We returned to Rowe later in the day to watch the cranes arrive from the fields. It was a little dark for photos but their arrival was quite spectacular. Strong winds made landing a little tricky. It was fun watching the cranes as they circled around so they were headed directly into the wind. It was like watching planes at an airport.

The following morning we drove back to Rowe Sanctuary to watch the birds fly out to the feeding grounds. The Sanctuary grounds were closed because folks were in the blinds but we found a nearby parking spot to watch them leave the rousts.



This is a shot of the folks leaving the blinds after sunrise and most of the birds left the immediate area.


While we were watching the cranes a herd of cattle was grazing just behind us. I took a few photos. It was cold out and I could see their breath as they walked along. Unfortunately it doesn’t show up on the photo.


I can’t help but comment on how fortunate we are in Wisconsin to have Crex Meadows in Grantsburg, Wisconsin. Crex Meadows provides a great opportunity to interact with Greater Sandhill Cranes during the fall crane migration.

While there are 10 times as many cranes in the Nebraska migration they are spread over a vast area along the Platte River from Grand Island to Kearney. In Crex meadows they are concentrated in a small area and all of them fly over a mile stretch of main dike road in the evening and again in the morning.

 Viewing cranes at Crex Meadows is a much more informal event. All you have to do is drive along the dike road and stop on the road, get the lawn chair out, and watch them fly overhead. It is a much more intimate opportunity to view cranes than it is in Nebraska. The cranes at Crex can also be found much closer to the road than in Nebraska.

Driving through Crex is a fairly relaxing trip with the ability to stop any time you see something to photograph without worrying about pulling off the road or heavy traffic.

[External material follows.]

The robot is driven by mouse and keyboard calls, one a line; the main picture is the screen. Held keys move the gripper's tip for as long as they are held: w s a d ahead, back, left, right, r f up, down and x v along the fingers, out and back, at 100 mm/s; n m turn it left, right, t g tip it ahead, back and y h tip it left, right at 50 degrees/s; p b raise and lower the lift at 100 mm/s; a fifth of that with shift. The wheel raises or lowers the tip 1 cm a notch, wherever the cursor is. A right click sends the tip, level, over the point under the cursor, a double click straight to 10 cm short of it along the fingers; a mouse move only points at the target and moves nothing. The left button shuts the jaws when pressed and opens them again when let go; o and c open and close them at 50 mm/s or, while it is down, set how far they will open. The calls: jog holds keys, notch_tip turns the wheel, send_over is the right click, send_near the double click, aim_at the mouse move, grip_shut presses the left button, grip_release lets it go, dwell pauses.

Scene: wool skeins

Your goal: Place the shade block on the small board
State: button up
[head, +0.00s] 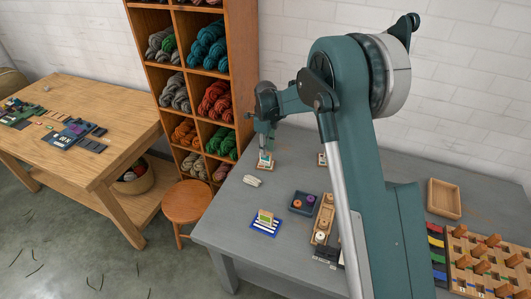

Anyone interested in the fall Sandhill Crane Migration can read a description of what to expect on my blog and see photographs on my website.



  1. I found your post searching for some info on the blinds and Rowe Sanctuary. Like you, this has been on my bucket list for quite some time. I have an overnight blind reserved at Rowe for April 1st of this year and am doing some more research on what to expect once I get there. I also agree, that Crex Meadows is a great place to see the cranes in the fall. I have been there a few times for various things, and one was a fall trip to see the cranes. The weather was cold, windy and rainy, but the birds didn’t seem to mind, although the photographs weren’t anything special. Another great place in Wisconsin to see the cranes in the fall is at the Sandhill Wildlife Area and Outdoor Skill Center in Babcock. Every October they take a group of people out into Gallagher Marsh to watch the cranes fly in to roost. The cost is $15 dollars, but well worth it if you have never seen the cranes migrating before. They don’t get the numbers like Crex or the Platte, but still very cool to see. This was my first experience with the fall migration and inspired the trip to Crex that same October, and now my trip to Nebraska this year.

  2. What a sight to witness. Excellent post!